### JOB
Write out, word for word, only the data from its first line to the line containing "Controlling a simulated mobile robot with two".

### SUPPLIED DATA

--- START ---

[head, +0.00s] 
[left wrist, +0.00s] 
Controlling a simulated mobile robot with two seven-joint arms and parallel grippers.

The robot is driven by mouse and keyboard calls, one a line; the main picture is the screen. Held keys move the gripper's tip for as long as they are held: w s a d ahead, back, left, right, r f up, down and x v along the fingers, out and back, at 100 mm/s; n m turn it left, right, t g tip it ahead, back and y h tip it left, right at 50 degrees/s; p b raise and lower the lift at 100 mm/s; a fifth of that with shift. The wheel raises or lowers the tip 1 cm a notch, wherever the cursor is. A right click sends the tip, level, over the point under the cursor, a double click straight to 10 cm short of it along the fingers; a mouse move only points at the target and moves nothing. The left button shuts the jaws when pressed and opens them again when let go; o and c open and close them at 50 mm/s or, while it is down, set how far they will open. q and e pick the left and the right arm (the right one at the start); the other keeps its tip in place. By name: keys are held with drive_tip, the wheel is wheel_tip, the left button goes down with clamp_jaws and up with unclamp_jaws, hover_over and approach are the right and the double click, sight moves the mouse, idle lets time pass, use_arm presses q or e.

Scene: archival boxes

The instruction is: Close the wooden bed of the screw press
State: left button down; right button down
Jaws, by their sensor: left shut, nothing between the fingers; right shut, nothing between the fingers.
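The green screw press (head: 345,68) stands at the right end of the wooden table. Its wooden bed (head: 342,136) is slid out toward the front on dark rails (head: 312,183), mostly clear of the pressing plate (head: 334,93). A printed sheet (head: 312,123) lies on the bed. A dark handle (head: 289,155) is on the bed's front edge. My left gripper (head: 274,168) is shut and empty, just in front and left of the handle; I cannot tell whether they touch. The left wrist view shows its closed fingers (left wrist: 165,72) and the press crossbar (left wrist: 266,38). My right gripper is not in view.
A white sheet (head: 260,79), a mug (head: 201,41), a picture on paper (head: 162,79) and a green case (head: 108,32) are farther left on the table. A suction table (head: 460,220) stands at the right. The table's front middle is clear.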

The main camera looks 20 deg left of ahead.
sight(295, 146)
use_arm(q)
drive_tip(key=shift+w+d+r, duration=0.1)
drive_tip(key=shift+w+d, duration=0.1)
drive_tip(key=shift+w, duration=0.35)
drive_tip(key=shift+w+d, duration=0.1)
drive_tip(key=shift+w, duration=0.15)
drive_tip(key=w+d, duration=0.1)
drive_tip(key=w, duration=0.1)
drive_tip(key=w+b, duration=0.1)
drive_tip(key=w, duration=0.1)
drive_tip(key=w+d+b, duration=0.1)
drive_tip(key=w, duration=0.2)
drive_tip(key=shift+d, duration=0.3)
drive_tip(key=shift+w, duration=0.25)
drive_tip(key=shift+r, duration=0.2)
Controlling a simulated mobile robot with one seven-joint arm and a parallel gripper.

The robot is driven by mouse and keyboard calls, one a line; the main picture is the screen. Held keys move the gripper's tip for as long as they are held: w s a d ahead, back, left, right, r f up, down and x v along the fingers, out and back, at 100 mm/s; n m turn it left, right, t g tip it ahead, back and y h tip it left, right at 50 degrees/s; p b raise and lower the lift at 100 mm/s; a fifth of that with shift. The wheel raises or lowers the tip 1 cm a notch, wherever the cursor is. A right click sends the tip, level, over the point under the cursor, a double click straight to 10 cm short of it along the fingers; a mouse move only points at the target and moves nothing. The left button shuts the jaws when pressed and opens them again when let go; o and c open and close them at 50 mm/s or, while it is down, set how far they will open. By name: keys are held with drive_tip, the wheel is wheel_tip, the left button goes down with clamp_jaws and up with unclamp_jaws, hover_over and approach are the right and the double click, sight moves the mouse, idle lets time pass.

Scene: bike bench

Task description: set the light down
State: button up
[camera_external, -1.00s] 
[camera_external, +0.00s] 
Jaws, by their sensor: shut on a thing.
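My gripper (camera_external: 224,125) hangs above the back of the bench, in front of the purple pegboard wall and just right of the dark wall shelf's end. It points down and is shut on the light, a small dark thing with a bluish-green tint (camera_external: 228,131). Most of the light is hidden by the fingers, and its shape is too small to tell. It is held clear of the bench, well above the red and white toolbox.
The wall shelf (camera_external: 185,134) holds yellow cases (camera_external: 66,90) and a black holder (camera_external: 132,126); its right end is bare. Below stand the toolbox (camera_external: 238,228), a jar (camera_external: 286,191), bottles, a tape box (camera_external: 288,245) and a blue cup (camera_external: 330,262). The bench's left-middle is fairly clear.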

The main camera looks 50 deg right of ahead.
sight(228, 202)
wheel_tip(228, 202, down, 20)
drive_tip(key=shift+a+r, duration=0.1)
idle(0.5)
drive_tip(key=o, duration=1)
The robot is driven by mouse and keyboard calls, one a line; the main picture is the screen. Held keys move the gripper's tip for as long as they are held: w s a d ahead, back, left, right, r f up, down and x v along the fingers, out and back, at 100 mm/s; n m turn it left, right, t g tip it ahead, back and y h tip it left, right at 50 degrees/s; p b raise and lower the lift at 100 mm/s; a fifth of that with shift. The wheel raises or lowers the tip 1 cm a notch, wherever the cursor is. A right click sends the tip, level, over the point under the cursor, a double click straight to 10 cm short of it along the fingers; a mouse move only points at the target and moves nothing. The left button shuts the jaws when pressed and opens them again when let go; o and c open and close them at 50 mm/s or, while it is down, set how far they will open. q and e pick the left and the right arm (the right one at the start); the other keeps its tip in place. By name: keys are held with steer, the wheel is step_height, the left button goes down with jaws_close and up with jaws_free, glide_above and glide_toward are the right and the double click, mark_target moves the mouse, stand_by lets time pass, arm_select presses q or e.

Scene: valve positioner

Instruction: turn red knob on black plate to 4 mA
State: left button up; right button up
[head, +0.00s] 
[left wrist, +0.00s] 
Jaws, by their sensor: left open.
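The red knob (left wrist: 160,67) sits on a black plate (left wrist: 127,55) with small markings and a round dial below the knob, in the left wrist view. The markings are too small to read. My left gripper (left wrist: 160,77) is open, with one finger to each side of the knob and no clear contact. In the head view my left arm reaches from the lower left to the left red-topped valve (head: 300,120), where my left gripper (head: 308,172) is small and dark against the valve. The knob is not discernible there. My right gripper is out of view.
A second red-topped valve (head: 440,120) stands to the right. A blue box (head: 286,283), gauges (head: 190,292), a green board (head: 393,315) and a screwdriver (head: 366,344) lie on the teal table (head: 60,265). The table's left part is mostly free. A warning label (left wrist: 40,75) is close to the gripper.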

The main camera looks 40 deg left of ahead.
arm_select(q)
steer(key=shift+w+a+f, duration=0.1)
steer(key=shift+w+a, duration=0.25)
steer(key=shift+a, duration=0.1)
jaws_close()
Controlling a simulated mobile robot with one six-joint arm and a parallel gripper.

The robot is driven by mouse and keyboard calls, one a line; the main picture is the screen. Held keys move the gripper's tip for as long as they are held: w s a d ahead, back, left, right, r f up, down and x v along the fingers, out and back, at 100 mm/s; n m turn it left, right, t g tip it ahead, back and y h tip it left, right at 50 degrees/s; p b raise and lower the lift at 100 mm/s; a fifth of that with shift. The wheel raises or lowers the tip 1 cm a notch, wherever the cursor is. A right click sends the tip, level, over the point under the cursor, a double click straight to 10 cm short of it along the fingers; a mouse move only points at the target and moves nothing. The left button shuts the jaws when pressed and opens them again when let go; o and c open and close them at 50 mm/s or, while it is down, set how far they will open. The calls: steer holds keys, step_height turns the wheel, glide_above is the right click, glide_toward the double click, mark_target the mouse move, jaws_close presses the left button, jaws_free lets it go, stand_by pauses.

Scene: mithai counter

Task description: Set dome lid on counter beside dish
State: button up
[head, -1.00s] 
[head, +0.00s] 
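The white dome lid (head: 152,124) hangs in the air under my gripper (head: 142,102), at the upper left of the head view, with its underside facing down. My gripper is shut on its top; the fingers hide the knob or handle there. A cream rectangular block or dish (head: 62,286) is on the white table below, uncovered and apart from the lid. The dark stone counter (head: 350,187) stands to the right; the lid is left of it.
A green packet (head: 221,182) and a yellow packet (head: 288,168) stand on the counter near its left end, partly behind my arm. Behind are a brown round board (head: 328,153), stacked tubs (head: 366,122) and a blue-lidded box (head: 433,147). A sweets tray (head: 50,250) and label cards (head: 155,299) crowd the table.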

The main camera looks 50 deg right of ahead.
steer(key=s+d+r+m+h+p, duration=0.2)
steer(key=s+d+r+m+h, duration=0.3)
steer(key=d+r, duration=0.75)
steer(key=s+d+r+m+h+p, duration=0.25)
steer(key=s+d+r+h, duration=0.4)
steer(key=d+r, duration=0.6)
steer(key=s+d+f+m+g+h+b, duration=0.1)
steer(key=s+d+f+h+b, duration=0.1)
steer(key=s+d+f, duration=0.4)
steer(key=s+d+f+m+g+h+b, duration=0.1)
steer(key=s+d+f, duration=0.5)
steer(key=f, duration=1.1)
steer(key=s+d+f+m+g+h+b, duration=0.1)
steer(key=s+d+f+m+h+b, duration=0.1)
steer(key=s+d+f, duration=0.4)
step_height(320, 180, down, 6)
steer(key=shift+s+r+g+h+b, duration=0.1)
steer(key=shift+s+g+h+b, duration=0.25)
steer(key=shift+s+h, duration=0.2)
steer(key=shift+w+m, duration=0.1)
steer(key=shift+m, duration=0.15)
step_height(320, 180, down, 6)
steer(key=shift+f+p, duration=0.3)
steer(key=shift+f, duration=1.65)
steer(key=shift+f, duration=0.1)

--- END ---

### SOLUTION FOR THIS PROBLEM
[head, +0.00s] 
[left wrist, +0.00s] 
Controlling a simulated mobile robot with two seven-joint arms and parallel grippers.

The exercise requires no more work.